In an editorial published on Tuesday evening, Sen. John McCain (R-AZ) slammed President Donald Trump for his continued attacks against the press, culminating in the "fake news awards" loosely scheduled to take place on Wednesday.
"[The president] has threatened to continue his attempt to discredit the free press by bestowing 'fake news awards' upon reporters and news outlets whose coverage he disagrees with," McCain wrote in his Washington Post op-ed. "Whether Trump knows it or not, these efforts are being closely watched by foreign leaders who are already using his words as cover as they silence and shutter one of the key pillars of democracy."
McCain is perhaps the most outspoken of Trump's GOP critics, and roughly a month ago, he took to Twitter to express his disgust with the president's anti-press posturing.
.@pressfreedom's annual report shows record # of journalists imprisoned worldwide in 2017, including 21 on "fake ne… https://t.co/XSIZeTXdtA— John McCain (@John McCain)1513196836.0
In this editorial, McCain doubled down on his argument, claiming Trump's continued hostility towards media imperils journalists worldwide.

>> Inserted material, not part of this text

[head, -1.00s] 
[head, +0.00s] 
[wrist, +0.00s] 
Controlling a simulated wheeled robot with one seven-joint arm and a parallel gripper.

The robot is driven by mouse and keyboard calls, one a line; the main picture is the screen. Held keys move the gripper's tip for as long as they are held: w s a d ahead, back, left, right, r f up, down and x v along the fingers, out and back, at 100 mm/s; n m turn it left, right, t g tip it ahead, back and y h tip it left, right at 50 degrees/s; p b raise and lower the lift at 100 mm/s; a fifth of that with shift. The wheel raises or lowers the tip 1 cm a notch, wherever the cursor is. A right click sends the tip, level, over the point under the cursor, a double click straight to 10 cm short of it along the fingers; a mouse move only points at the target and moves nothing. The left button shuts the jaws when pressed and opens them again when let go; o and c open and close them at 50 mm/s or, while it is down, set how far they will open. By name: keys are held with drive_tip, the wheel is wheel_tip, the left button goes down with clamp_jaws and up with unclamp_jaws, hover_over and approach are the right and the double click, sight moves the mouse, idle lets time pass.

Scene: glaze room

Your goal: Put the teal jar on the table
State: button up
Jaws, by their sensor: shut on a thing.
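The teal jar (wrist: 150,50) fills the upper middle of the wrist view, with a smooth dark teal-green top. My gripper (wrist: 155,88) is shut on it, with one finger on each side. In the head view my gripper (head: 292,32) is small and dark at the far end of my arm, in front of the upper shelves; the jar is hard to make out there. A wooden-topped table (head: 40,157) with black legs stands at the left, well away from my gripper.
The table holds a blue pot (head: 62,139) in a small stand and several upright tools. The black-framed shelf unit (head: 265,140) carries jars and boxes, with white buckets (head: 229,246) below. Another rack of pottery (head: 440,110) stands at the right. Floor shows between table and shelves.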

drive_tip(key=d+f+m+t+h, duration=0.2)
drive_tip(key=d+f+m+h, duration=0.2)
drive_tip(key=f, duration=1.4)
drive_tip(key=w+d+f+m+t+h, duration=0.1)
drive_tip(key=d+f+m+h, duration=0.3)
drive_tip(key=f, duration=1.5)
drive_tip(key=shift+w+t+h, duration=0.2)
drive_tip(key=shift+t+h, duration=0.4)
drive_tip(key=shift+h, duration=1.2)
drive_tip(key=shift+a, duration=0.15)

"Yet even more troubling is the growing number of attacks on press freedom in traditionally free and open societies," McCain wrote, "where censorship in the name of national security is becoming more common." He cited laws both passed and proposed that have a "chilling effect" on journalists in Britain, France and Germany, the murder of a prominent journalist in Malta and a Polish news agency that was fined for publishing photographs of anti-government protests.
The president's "unrelenting attacks on the integrity of American journalists and news outlets" have "provided cover for repressive regimes to follow suit," with so-called "fake news" becoming a jail-worthy offense in 21 cases in 2017 alone.
"Trump’s attempts to undermine the free press also make it more difficult to hold repressive governments accountable," the senator wrote. "For decades, dissidents and human rights advocates have relied on independent investigations into government corruption to further their fight for freedom. But constant cries of 'fake news' undercut this type of reporting and strip activists of one of their most powerful tools of dissent."
"Ultimately," McCain concluded, "freedom of information is critical for a democracy to succeed."